In addition, a controlling member 52 is installed on the supporting frame 18 on the upper side of and beside each supporting plate 44 to control the location of the supporting plate 44. The controlling member 52 comprises a fixing piece 54 fixed on the supporting frame 18, and a controlling bolt 56 threadly engaged with the fixing piece 54 and the end of the controlling bolt 56 contacts the upper side of the supporting plate 44. As constructed as above, up-and-down and right-and-left location of the supporting plate 44 can be controlled by tightening the controlling bolt 70 for forward movement, or by untightening the controlling bolt 70 for backward movement.

The second controlling device 42 for controlling the vertical angle and the azimuthal angle of the second transmitting hole 24 has a figure similar to the above first controlling device 40. That is, the second controlling device 42 has a supporting plate 58 movably and controllably fixed on the supporting frame 18 up and down and right and left. The supporting plate 58 is preferably shaped as a square or a regular square. A through hole 60 is formed on the center of the supporting plate 58 so that the rear end of the second transmitting hole 24 is movably inserted thereto. The through hole 60 is preferably round-processed for easy movement of the second transmitting hole 24. In addition, fixing nuts or control bolts 60a, 60b, 60c, 60d are provided on each corner of the supporting plate 58 and removably fixed to the supporting plate 18.

In addition, a longitudinal groove 62 is respectively provided between the control bolts 60a, 60b, 60c, 60d placed on each corner of the supporting plate 58, and an elastic member 64 is provided on each longitudinal groove 62 to control the right-and-left and up-and-down location of the supporting plate 58. The elastic member 64 is preferably formed of tension spring.

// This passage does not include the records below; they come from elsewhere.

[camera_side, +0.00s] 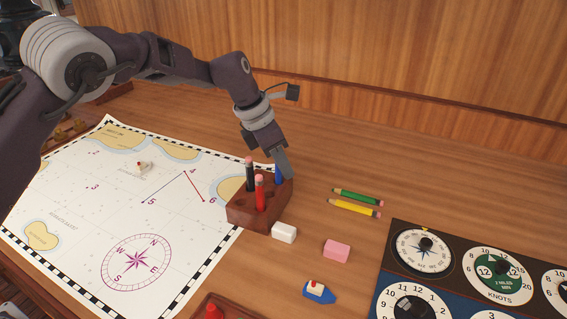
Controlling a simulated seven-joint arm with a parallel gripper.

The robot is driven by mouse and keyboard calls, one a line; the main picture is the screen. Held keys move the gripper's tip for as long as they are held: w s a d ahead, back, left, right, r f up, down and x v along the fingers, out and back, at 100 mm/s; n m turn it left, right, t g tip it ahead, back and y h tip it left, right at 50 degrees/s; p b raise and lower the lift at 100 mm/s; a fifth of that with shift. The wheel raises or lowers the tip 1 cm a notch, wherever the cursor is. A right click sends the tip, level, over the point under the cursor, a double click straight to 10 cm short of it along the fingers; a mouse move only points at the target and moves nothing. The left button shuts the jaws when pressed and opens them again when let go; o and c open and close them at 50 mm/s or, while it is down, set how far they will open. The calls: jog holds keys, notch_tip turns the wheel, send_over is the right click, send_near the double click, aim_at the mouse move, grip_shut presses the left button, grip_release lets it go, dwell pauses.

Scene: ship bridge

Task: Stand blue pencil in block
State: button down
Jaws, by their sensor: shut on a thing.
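The wooden block (241,217) stands at the right edge of the chart. A black pencil (250,176) and a red pencil (260,194) stand upright in it. The blue pencil (279,175) is at the block's back right corner, upright or nearly so. My gripper (284,168) is right above that corner, shut on the blue pencil, and covers its upper part. The pencil's lower end meets the block in the picture; I cannot tell how deep it sits in a hole.
A green pencil (357,196) and a yellow pencil (354,208) lie right of the block. A white eraser (284,232), a pink eraser (337,249) and a toy boat (319,291) are in front. An instrument panel (458,288) fills the lower right. The desk behind is clear.

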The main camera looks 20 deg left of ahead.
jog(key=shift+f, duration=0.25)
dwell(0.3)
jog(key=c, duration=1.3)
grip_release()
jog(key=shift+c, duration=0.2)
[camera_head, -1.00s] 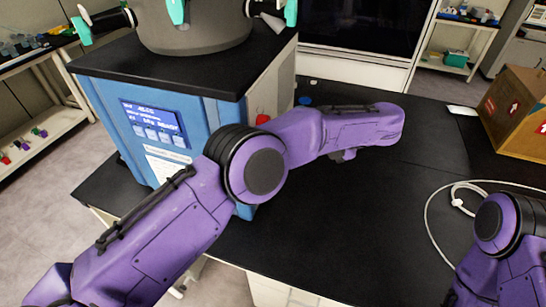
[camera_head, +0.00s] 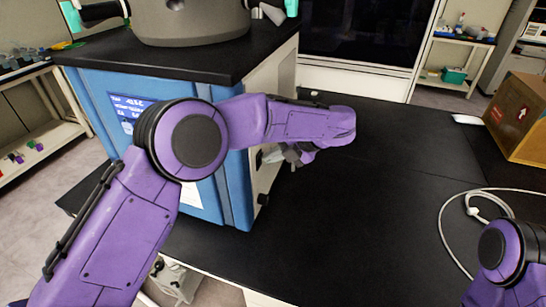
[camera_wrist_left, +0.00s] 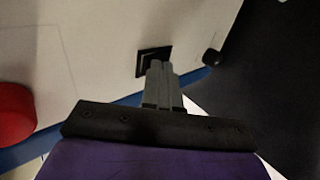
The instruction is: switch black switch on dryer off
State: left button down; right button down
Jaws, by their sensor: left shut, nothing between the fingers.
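The dryer (camera_head: 215,205) has a blue front and a pale side panel, with a black top. In the left wrist view, the black switch (camera_wrist_left: 148,55) is a small dark square on the pale side panel (camera_wrist_left: 85,50). My left gripper (camera_wrist_left: 158,66) is shut and empty. Its fingertips are right at the switch and cover part of it; I cannot tell whether they touch. In the head view, my left gripper (camera_head: 292,158) is beside the dryer's side panel, partly behind my forearm, and the switch is hidden. My right arm shows at the lower right, its gripper out of view.
A red round part (camera_wrist_left: 14,114) is on the side panel, left of my gripper. A small black knob-like part (camera_wrist_left: 211,57) is near the panel's lower edge. The black table (camera_head: 350,220) is mostly clear. A white cable (camera_head: 445,225) and a cardboard box (camera_head: 520,115) are at the right.

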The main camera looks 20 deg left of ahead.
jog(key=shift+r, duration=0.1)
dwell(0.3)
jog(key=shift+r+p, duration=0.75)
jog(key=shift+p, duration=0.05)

One end of each elastic member 64 is fixed to the fixing piece 18a formed on the fixing frame 18, and the other end is preferably fixed to the supporting piece 62a provided on one side end of the longitudinal groove 62. Particularly, the elastic member 64 is preferably installed such that the elastic force of each of the elastic members 64 is directed to one corner selected among the corners of the supporting plate 58. For instance, in the embodiment of the present invention, each elastic member 64 is installed such that tensile force is applied as the arrow and thus, focused or directed toward one of the control bolts 60a placed on each corner of the supporting plate 58.

In addition, a controlling member 66 is installed on the supporting frame 18 on the upper side of and beside each supporting plate 58 to control the location of the supporting plate 58. The controlling member 66 comprises a fixing piece 68 fixed on the supporting frame 18, and a controlling bolt 70 threadly engaged with the fixing piece 68 and the end of the controlling bolt 70 contacts the upper side of the supporting plate 58. As constructed as above, up-and-down and right-and-left location of the supporting plate 58 can be controlled by tightening the controlling bolt 70 for forward movement, or by untightening the controlling bolt 70 for backward movement.

Meanwhile, as shown in Figs. 5 to 8, the laser transmitter of the present invention further comprises a supporting device 72 for controlling the vertical angle and the azimuthal angle of the body and the receiving lens of the laser transmitter. The supporting device 72 comprises a fixing plate 74 on which the bottom side of the body 10 of the laser transmitter is fixably installed. Preferably, the fixing plate 74 is figured as a circle, and a plurality of fixing pieces 74a, which the body 10 is virtually and fixably installed on, are figured to protrude upward. However, other shapes are also possible only if the body 10 is stably fixed.

An elevation controlling device 76 is provided on the bottom side of the fixing plate 74 for controlling the high-and-low of the whole body 10 or the receiving lens 32 of the receiving device 30. The elevation controlling device 76 comprises a upper member 78 being movable up and down fixed on the lower side of the fixing plate 74, and a lower member 80 supporting such that the upper member 78 can move. For instance, it is preferable to form the lower side 78a of the upper member 78 as a convex shape, and according thereto, is preferable to form the upper side 80a of the lower member 80 as a concave shape such that the lower side of the upper member is slidably driven.

A receiving groove 82 is formed back-and- forth on the center of the upper member 78. According thereto, a guide 84 is fixed on the center of the upper side 82a of the lower member 80 by a bolt 86 to guide front-and-back movement of the upper member 78 on the receiving groove 82 resulting in guiding front-and-back swing movement of the upper member 78.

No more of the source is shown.